# [JOB]
In the entries below, which lines run from the one containing "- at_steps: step" to the one containing "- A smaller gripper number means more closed"? Copy exactly those lines, ends included, and no others.

• • •

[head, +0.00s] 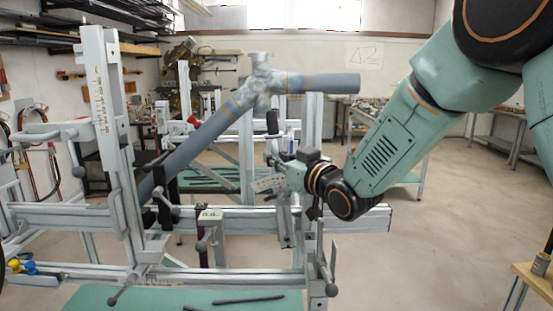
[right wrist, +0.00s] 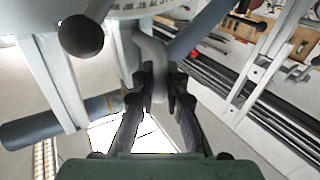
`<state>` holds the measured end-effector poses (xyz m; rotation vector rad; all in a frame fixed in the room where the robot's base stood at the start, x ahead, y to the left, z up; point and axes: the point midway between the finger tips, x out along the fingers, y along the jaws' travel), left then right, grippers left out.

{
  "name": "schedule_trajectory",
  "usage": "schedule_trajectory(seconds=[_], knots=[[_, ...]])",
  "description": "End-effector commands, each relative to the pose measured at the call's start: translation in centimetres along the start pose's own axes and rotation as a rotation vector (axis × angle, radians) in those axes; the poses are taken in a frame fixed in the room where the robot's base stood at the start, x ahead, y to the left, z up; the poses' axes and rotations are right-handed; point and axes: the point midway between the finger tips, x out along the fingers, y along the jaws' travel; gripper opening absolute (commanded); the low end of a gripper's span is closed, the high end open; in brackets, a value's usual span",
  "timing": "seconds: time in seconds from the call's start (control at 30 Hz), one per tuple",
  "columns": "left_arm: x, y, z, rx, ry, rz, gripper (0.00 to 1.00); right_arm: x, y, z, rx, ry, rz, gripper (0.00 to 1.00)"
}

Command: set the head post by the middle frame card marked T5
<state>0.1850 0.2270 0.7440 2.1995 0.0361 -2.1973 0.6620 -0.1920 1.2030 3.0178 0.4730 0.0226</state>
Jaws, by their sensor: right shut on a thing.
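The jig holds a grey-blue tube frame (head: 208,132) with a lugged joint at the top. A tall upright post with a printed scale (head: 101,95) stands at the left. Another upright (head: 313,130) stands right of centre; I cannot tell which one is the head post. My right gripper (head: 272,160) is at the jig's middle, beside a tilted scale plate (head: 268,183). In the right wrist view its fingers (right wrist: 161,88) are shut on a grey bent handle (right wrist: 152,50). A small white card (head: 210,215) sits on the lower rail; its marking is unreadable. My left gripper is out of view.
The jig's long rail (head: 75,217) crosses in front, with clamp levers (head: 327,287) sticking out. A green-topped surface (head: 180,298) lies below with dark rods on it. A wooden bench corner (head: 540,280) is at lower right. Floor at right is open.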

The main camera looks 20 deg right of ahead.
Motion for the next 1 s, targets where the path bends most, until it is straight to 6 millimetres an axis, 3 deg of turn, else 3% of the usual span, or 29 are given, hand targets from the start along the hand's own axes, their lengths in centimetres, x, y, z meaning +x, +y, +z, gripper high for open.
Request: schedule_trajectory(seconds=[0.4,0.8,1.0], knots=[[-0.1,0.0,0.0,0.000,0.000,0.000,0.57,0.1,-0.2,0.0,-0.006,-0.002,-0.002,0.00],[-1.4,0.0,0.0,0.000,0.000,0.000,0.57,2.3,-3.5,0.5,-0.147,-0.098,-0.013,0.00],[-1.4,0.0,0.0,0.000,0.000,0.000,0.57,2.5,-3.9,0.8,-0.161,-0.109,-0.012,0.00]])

• • •

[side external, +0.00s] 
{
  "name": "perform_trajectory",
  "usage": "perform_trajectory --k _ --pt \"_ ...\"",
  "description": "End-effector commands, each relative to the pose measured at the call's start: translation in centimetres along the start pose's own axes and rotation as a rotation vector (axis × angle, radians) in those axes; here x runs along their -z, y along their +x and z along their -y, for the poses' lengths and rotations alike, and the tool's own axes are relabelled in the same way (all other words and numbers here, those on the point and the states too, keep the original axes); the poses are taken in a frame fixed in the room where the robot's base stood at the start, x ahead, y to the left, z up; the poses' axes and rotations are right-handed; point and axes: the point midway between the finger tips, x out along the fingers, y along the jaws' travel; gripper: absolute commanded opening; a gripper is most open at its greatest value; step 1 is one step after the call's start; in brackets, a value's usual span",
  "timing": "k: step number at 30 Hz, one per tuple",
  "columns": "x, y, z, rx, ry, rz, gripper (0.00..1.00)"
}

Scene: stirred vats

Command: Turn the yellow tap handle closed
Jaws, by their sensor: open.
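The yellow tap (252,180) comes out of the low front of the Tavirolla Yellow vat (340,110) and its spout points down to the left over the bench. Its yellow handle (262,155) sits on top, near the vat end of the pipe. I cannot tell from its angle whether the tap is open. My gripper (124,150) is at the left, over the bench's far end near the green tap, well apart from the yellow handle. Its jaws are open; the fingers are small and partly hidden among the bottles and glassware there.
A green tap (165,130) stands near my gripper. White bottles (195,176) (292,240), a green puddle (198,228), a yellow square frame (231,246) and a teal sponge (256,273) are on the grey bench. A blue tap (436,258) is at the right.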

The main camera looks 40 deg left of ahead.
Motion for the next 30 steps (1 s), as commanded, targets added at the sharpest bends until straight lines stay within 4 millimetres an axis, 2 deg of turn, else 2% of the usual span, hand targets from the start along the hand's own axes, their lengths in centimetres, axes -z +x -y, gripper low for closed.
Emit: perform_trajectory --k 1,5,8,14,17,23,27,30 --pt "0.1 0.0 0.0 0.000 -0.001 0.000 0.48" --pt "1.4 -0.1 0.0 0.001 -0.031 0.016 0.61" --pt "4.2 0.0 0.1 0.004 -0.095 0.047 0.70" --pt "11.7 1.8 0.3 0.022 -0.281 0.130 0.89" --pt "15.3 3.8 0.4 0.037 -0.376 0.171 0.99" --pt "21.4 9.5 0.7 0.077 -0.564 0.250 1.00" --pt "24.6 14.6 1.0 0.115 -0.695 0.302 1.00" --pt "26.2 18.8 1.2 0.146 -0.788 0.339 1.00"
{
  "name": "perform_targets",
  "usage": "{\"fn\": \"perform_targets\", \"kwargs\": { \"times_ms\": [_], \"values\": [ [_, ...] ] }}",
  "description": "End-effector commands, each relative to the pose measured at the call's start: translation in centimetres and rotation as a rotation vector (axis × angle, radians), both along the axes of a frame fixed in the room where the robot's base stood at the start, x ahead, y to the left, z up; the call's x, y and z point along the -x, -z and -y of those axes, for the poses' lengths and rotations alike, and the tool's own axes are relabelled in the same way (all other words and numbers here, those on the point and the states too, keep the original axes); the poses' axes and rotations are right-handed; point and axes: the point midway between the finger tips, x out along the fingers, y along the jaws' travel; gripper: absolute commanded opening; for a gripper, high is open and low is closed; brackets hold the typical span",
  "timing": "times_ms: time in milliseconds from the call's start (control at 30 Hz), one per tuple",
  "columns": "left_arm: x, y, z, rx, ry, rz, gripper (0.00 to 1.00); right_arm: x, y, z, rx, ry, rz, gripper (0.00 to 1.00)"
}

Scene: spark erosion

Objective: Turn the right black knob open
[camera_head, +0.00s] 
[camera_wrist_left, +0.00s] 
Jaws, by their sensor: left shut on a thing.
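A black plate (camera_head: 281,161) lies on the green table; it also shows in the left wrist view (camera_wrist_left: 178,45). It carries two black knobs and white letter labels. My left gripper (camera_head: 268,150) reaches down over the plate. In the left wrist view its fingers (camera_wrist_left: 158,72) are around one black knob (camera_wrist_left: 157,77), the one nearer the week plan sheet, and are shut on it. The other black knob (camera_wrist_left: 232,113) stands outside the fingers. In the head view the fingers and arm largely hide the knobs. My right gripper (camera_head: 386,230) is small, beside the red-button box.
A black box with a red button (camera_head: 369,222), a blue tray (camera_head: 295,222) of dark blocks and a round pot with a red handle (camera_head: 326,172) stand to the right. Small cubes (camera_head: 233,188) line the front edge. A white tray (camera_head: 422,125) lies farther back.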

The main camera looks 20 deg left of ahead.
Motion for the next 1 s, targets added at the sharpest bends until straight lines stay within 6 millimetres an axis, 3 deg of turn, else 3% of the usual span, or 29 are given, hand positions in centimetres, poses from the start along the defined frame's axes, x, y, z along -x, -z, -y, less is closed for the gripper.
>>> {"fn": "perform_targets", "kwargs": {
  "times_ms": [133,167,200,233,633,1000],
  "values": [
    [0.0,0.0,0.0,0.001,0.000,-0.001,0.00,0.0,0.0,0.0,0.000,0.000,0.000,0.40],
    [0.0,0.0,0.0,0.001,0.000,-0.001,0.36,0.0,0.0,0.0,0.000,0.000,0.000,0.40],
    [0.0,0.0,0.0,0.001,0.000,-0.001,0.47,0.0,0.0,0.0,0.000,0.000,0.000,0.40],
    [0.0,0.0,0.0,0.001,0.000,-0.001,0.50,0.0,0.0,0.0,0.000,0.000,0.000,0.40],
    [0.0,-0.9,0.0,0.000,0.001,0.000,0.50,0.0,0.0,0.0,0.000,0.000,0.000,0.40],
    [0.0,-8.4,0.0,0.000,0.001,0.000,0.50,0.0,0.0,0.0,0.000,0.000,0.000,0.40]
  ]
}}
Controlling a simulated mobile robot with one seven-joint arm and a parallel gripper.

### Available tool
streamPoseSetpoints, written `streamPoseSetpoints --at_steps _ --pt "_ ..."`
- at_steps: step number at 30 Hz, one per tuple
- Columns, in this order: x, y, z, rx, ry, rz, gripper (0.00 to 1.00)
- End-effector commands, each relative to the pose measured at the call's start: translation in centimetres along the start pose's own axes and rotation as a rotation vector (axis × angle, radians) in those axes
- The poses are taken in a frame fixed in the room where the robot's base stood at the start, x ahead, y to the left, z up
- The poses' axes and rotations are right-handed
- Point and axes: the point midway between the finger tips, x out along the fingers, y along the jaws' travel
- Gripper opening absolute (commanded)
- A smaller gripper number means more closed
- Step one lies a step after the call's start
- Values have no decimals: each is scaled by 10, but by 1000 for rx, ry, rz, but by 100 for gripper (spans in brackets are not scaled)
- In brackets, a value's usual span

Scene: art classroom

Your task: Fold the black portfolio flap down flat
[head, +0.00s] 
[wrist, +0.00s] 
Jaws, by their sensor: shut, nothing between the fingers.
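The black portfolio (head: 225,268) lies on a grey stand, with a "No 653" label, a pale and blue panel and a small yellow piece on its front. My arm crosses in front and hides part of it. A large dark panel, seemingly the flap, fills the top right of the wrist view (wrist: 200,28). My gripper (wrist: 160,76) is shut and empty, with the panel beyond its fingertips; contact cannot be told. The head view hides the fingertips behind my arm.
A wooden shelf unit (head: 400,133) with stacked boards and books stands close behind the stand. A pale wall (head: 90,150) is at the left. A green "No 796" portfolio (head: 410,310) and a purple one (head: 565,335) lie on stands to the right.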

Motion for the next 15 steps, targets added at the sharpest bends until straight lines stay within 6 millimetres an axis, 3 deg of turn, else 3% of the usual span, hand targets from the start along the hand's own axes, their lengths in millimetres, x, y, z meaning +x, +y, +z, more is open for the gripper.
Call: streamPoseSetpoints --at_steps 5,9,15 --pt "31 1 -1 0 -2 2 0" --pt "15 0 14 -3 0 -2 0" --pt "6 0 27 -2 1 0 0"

• • •

# [RESPONSE]
- at_steps: step number at 30 Hz, one per tuple
- Columns, in this order: x, y, z, rx, ry, rz, gripper (0.00 to 1.00)
- End-effector commands, each relative to the pose measured at the call's start: translation in centimetres along the start pose's own axes and rotation as a rotation vector (axis × angle, radians) in those axes
- The poses are taken in a frame fixed in the room where the robot's base stood at the start, x ahead, y to the left, z up
- The poses' axes and rotations are right-handed
- Point and axes: the point midway between the finger tips, x out along the fingers, y along the jaws' travel
- Gripper opening absolute (commanded)
- A smaller gripper number means more closed

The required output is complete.